The FIDE Chess.com Online Nations Cup 2020
Ask and ye shall receive, as a very wise man once said. Writing my wrap-up on the Magnus Carlsen Invitational finale, I wished for another strong online event in the near future. Tomorrow - already today, in the Old World - qualifies: the FIDE Chess.com Online Nations Cup starts Tuesday, May 5 and runs through Saturday, May 10. There are six teams: Russia, USA, Europe, China, India, and a Rest of the World squad. Carlsen isn't playing, but there are few other prominent players missing. Six of the eight Candidates are playing (Fabiano Caruana, Ding Liren, Ian Nepomniachtchi, Maxime Vachier-Lagrave, Anish Giri, and Wang Hao are there; only Alexander Grischuk and Kiril Alekseenko will be absent - or rather, fail to log on), plus shoulda-been Candidate Teimour Radjabov. Other superstars include Viswanathan Anand, Levon Aronian, Sergey Karjakin, Hikaru Nakamura, Wesley So, Leinier Dominguez, Vladislav Artemiev, Jan-Krzysztof Duda, and Alireza Firouzja, and there are plenty more. (You can find the full list here.) It should be ridiculously strong and plenty entertaining.

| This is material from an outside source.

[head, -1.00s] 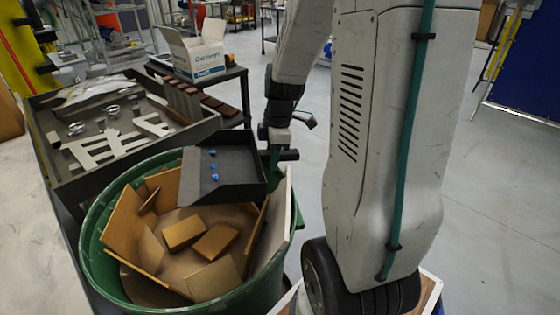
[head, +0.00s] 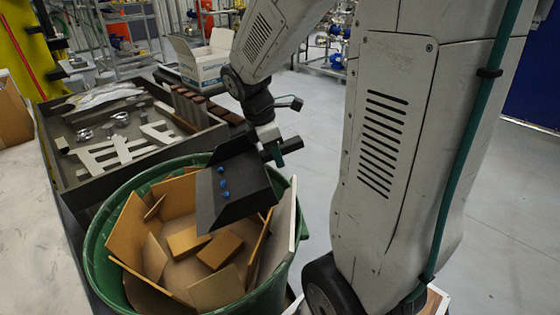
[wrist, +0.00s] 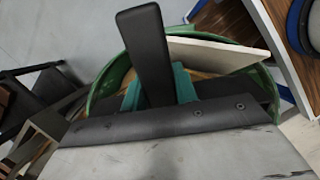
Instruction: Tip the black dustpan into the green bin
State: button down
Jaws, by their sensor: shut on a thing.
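The black dustpan (head: 243,185) is over the right back part of the green bin (head: 101,268). It is tilted, with its open lip lower and toward the left. In the wrist view the dustpan's handle (wrist: 147,50) stands between green fingertips (wrist: 158,88), and the bin's rim (wrist: 103,88) shows behind. The blue pieces are hidden in the wrist view.
The bin holds cardboard boxes (head: 220,250) and brown and white panels (head: 285,222). Left of it stands a dark tray table (head: 75,180) with metal parts. A white carton (head: 203,65) sits behind. The floor behind the bin on the right is clear.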

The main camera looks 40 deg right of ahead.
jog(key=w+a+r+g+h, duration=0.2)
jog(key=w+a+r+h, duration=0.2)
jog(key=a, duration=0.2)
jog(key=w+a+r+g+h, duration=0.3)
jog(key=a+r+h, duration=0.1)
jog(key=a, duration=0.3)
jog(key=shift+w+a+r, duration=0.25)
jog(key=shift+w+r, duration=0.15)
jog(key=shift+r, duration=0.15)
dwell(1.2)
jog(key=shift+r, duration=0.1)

The time control will be 25'+10", which should lead to better play than we saw over this past week, and I'm assuming that it's a round-robin with a double-round each day, so the players get a crack at each other with both colors. That takes care of the first five days; apparently the top two teams will duke it out on the last day for the championship title. If it was only a men's competition I would semi-joke that the final would see the U.S. taking on the best of the rest, but there are two women's boards as well, and the U.S. women are the lowest-rated by far. (Why not have separate, concurrent men's/open and women's events?) So we're probably shooting for a third-place finish.